The Day of the Dead, a vibrant and cherished Mexican tradition that has graced our lives for generations. But in 2023, something eerie is happening that might make even the dearly departed raise their eyebrows. It turns out that creating those mesmerizing Day of the Dead altars, known as “ofrendas,” is becoming a ghoulishly expensive endeavor for low-income individuals. Get ready to be spooked by the rising costs.
You're a modest earner in Mexico City, looking to honor your ancestors in style. However, as Luis Fernando González Martínez from UNAM's School of Economics tells us, the cost of setting up a traditional ofrenda in 2023 could drain you of up to 30% of a monthly salary, which translates to roughly 2,000 pesos. It's time to rethink the size of those marigold bouquets.
And speaking of size, the costs vary across the Mexican Republic. The more grandiose the installation, the deeper you'll have to dig into your pocket. Maybe it's time to rein in your inner altar-designing diva.
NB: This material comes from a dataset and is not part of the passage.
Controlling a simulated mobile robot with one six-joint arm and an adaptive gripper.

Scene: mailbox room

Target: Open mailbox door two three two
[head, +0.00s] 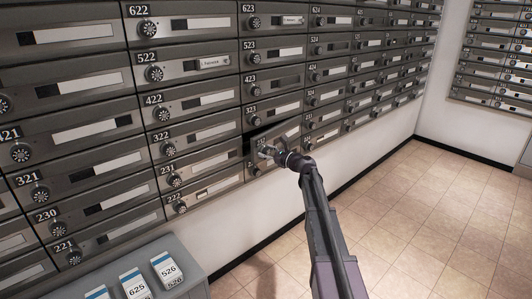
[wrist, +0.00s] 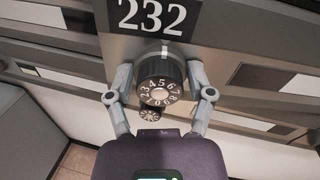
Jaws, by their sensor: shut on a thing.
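Mailbox door 232 (head: 288,133) is in the lower rows near the middle of the head view. It stands partly open, tilted out of the wall's plane, with a dark gap along its upper left edge. In the wrist view its number plate 232 (wrist: 152,17) is at the top. Below the plate is its black numbered dial knob (wrist: 160,82). My gripper (head: 267,151) is at the door's left part. In the wrist view my gripper (wrist: 160,74) has one finger on each side of the knob, shut on it. The mailbox's inside is hidden.
Other closed mailbox doors surround it, such as door 323 (head: 270,112) above and door 222 (head: 200,195) at lower left. A grey box with numbered cards (head: 150,255) stands at lower left. The tiled floor (head: 420,210) to the right is clear.
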Between 2015 and 2022, the folks in Mexico City took their Day of the Dead game to a whole new level. In those seven short years, the investment in ofrendas skyrocketed by a spine-chilling 80%. Now, that's some serious dedication.
But what exactly is causing this monetary monster to rear its head? According to SEDESO, in 2015, people were spending around 935 pesos on average for their ofrendas. Fast-forward to 2022, and the figure had crept up to a bone-chilling 1,680 pesos. It's almost like these prices are possessed!
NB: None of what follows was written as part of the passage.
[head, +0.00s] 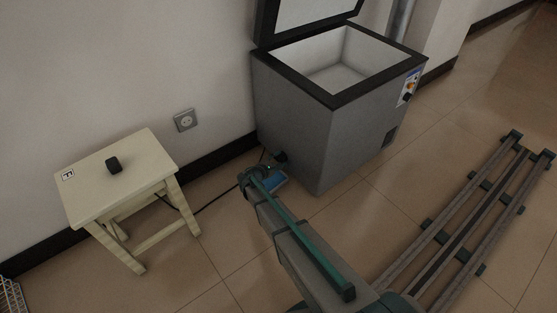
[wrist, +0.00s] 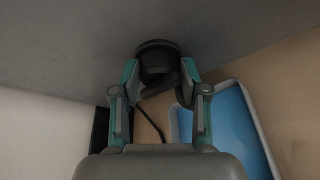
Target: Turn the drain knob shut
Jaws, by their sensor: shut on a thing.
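The drain knob (wrist: 157,62) is a dark round knob on the grey side wall of the chest freezer (head: 292,125). In the wrist view my gripper (wrist: 160,78) has a finger on each side of it and is shut on it. In the head view the knob (head: 281,156) shows as a small dark shape low on the freezer's left side, with my gripper (head: 262,168) right by it. My arm partly hides the fingers there. The knob's exact turn angle is hard to tell in the dim light.
A blue tray (wrist: 233,125) with a pale rim lies on the floor below the knob. A black cord (head: 215,200) runs over the floor nearby. A cream stool (head: 130,185) with a small black object (head: 113,164) stands left. The freezer lid (head: 310,14) is open.
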Inflation in the Afterlife
If you're wondering what's behind the price hikes, it's not just inflation from the great beyond. The cost of several essential ofrenda elements has been going off the rails.
For starters, the humble “sahumerio,” that incense-burning contraption, has seen an unholy 330% increase, now haunting the pockets of enthusiasts at around 120 pesos on average. Copal has also joined the ghostly ranks, rising by a spooky 141%, from 19 pesos for 100 grams in 2016 to 45 pesos in 2022.
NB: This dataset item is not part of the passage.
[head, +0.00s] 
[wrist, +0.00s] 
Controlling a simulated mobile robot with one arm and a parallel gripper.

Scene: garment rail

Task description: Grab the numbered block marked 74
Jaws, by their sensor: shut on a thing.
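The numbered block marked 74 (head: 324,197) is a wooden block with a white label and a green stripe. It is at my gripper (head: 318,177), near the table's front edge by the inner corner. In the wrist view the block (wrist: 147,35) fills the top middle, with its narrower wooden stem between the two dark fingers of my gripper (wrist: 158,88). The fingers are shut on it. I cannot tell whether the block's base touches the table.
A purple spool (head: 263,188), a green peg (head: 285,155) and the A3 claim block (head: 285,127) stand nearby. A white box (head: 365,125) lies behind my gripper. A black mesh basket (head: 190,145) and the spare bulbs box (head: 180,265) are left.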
Even good ol' table salt, the cornerstone of the ofrenda, decided to follow the trend, rising by 82%. It's now seasoned with a bit of inflation, going from 4.87 pesos per 500 grams to 8.70 pesos. Not exactly your grandmother's salt cellar anymore, is it?
As for flowers, the prices have risen at a pace that even the most fervent Day of the Dead enthusiast might find hair-raising. The cloud, or “nube,” saw an 80% increase, transforming a humble bouquet from 11 pesos to over 45 pesos. The beloved cempasúchil, the orange marigold, wasn't far behind, with a 60% price hike, climbing from 12.50 pesos to an average of 20 pesos.
The Bread That Rises from the Grave
Dead bread, or “pan de muerto,” hasn't been spared from the supernatural price hikes either. According to the Master in Economics, the conflict between Russia and Ukraine has fueled an increase in wheat imports, causing the cost of this essential Day of the Dead element to rise. Just when you thought bread couldn't get any scarier, right?
As for cempasúchil and mandarin production, two vital elements of any proper ofrenda, the Ministry of Agriculture tells us that the area planted with cempasúchil has increased by a ghostly 35% in 2023, reaching 2,448 hectares. Maybe the spirits themselves are lending a hand in expanding the flower production.
So, what's a loving family or a devoted individual to do when the costs of Day of the Dead ofrendas keep rising like restless spirits? According to Mr. González Martínez, it all depends on how deeply rooted this tradition is in your culture and the specific region where your ofrenda will take its place. Perhaps a little creativity can help keep the spirits pleased without emptying your pockets.
But one thing's for sure: as we continue to honor our ancestors with these beautiful altars, the costs may be rising, but the love and respect for our traditions remain as strong as ever. So, this Day of the Dead, embrace the beloved customs, and keep those ofrendas shining brightly – even if it costs you an arm and a leg (or a bag of marigolds).